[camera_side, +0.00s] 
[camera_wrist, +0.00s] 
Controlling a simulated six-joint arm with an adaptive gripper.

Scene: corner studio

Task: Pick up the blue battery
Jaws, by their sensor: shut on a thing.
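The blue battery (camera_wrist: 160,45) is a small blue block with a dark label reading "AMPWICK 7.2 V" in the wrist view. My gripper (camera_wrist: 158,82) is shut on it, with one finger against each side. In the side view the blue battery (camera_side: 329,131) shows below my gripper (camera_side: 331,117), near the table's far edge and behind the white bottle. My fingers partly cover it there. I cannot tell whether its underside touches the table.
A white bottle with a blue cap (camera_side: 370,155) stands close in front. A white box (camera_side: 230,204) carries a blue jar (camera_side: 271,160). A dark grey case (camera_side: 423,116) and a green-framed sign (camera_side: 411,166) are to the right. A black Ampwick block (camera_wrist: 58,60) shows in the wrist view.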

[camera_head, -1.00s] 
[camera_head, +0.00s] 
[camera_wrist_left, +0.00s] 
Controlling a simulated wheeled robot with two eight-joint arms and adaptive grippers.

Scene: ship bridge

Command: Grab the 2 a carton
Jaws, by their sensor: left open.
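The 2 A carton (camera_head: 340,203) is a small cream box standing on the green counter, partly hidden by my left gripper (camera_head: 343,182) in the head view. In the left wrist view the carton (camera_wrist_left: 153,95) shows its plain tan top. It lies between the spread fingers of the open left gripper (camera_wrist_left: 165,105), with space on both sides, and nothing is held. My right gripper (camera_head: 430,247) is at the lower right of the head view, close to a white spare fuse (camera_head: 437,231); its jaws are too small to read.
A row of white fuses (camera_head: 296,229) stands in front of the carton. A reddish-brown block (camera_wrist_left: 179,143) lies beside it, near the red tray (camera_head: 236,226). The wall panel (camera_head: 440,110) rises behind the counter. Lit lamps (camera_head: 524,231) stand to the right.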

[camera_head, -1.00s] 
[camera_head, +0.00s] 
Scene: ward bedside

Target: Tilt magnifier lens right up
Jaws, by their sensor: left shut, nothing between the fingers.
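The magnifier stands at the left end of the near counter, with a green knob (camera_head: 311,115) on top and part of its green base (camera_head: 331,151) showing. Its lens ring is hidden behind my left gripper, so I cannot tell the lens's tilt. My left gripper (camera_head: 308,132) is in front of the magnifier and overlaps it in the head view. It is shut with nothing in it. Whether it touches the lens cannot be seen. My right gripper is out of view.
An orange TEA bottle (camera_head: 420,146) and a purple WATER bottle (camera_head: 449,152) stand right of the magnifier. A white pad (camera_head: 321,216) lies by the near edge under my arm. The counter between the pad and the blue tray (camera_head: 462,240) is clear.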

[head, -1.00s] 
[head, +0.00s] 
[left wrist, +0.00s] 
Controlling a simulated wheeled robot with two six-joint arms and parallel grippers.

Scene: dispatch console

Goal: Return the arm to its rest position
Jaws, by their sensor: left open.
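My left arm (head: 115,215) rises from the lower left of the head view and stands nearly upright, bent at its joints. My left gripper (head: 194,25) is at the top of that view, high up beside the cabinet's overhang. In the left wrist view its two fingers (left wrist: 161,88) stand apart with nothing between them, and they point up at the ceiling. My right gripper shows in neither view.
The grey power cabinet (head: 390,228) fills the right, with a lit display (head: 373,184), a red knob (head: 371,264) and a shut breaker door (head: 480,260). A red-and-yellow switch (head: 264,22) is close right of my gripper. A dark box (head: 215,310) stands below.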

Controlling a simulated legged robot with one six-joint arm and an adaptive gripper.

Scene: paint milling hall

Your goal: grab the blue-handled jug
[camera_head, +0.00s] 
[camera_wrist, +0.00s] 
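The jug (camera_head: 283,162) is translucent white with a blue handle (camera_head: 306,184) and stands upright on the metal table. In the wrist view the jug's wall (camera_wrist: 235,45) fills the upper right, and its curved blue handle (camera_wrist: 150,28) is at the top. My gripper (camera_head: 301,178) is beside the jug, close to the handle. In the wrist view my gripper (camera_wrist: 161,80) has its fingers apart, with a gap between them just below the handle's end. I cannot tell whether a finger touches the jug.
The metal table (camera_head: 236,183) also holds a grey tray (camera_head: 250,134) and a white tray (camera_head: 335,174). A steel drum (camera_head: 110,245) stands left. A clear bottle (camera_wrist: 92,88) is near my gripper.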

-------------------------

• **WHAT THE TASK ASKS**
Repeat the preceding lines exactly, please, every one of them.

• **THE RESPONSE**
[camera_side, +0.00s] 
[camera_wrist, +0.00s] 
Controlling a simulated six-joint arm with an adaptive gripper.

Scene: corner studio

Task: Pick up the blue battery
Jaws, by their sensor: shut on a thing.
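The blue battery (camera_wrist: 160,45) is a small blue block with a dark label reading "AMPWICK 7.2 V" in the wrist view. My gripper (camera_wrist: 158,82) is shut on it, with one finger against each side. In the side view the blue battery (camera_side: 329,131) shows below my gripper (camera_side: 331,117), near the table's far edge and behind the white bottle. My fingers partly cover it there. I cannot tell whether its underside touches the table.
A white bottle with a blue cap (camera_side: 370,155) stands close in front. A white box (camera_side: 230,204) carries a blue jar (camera_side: 271,160). A dark grey case (camera_side: 423,116) and a green-framed sign (camera_side: 411,166) are to the right. A black Ampwick block (camera_wrist: 58,60) shows in the wrist view.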

[camera_head, -1.00s] 
[camera_head, +0.00s] 
[camera_wrist_left, +0.00s] 
Controlling a simulated wheeled robot with two eight-joint arms and adaptive grippers.

Scene: ship bridge

Command: Grab the 2 a carton
Jaws, by their sensor: left open.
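The 2 A carton (camera_head: 340,203) is a small cream box standing on the green counter, partly hidden by my left gripper (camera_head: 343,182) in the head view. In the left wrist view the carton (camera_wrist_left: 153,95) shows its plain tan top. It lies between the spread fingers of the open left gripper (camera_wrist_left: 165,105), with space on both sides, and nothing is held. My right gripper (camera_head: 430,247) is at the lower right of the head view, close to a white spare fuse (camera_head: 437,231); its jaws are too small to read.
A row of white fuses (camera_head: 296,229) stands in front of the carton. A reddish-brown block (camera_wrist_left: 179,143) lies beside it, near the red tray (camera_head: 236,226). The wall panel (camera_head: 440,110) rises behind the counter. Lit lamps (camera_head: 524,231) stand to the right.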

[camera_head, -1.00s] 
[camera_head, +0.00s] 
Scene: ward bedside

Target: Tilt magnifier lens right up
Jaws, by their sensor: left shut, nothing between the fingers.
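The magnifier stands at the left end of the near counter, with a green knob (camera_head: 311,115) on top and part of its green base (camera_head: 331,151) showing. Its lens ring is hidden behind my left gripper, so I cannot tell the lens's tilt. My left gripper (camera_head: 308,132) is in front of the magnifier and overlaps it in the head view. It is shut with nothing in it. Whether it touches the lens cannot be seen. My right gripper is out of view.
An orange TEA bottle (camera_head: 420,146) and a purple WATER bottle (camera_head: 449,152) stand right of the magnifier. A white pad (camera_head: 321,216) lies by the near edge under my arm. The counter between the pad and the blue tray (camera_head: 462,240) is clear.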

[head, -1.00s] 
[head, +0.00s] 
[left wrist, +0.00s] 
Controlling a simulated wheeled robot with two six-joint arms and parallel grippers.

Scene: dispatch console

Goal: Return the arm to its rest position
Jaws, by their sensor: left open.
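My left arm (head: 115,215) rises from the lower left of the head view and stands nearly upright, bent at its joints. My left gripper (head: 194,25) is at the top of that view, high up beside the cabinet's overhang. In the left wrist view its two fingers (left wrist: 161,88) stand apart with nothing between them, and they point up at the ceiling. My right gripper shows in neither view.
The grey power cabinet (head: 390,228) fills the right, with a lit display (head: 373,184), a red knob (head: 371,264) and a shut breaker door (head: 480,260). A red-and-yellow switch (head: 264,22) is close right of my gripper. A dark box (head: 215,310) stands below.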

Controlling a simulated legged robot with one six-joint arm and an adaptive gripper.

Scene: paint milling hall

Your goal: grab the blue-handled jug
[camera_head, +0.00s] 
[camera_wrist, +0.00s] 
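The jug (camera_head: 283,162) is translucent white with a blue handle (camera_head: 306,184) and stands upright on the metal table. In the wrist view the jug's wall (camera_wrist: 235,45) fills the upper right, and its curved blue handle (camera_wrist: 150,28) is at the top. My gripper (camera_head: 301,178) is beside the jug, close to the handle. In the wrist view my gripper (camera_wrist: 161,80) has its fingers apart, with a gap between them just below the handle's end. I cannot tell whether a finger touches the jug.
The metal table (camera_head: 236,183) also holds a grey tray (camera_head: 250,134) and a white tray (camera_head: 335,174). A steel drum (camera_head: 110,245) stands left. A clear bottle (camera_wrist: 92,88) is near my gripper.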

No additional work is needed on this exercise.